**Written instruction**
Locate the line that contains "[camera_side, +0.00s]" in the data that follows. Copy it and every subsequent line to the end, exactly, excluding pictures.

**Dataset content**

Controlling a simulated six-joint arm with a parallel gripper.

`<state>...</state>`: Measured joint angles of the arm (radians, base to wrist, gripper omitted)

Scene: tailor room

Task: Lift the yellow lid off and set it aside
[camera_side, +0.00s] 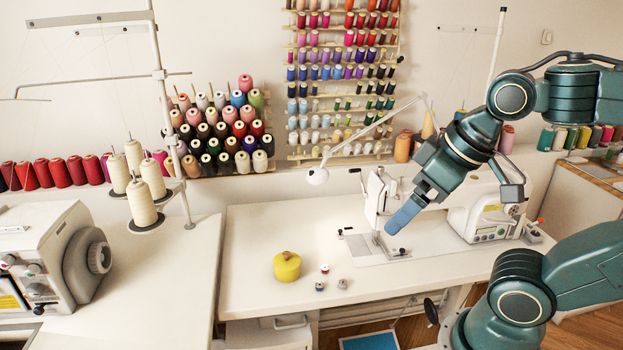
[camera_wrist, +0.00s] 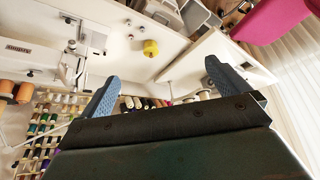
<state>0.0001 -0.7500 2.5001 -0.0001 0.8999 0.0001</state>
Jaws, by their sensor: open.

**Solution**
[camera_side, +0.00s] 
[camera_wrist, +0.00s] 
<state>0.0001 -0.7500 2.5001 -0.0001 0.8999 0.0001</state>
Jaws, by their sensor: open.

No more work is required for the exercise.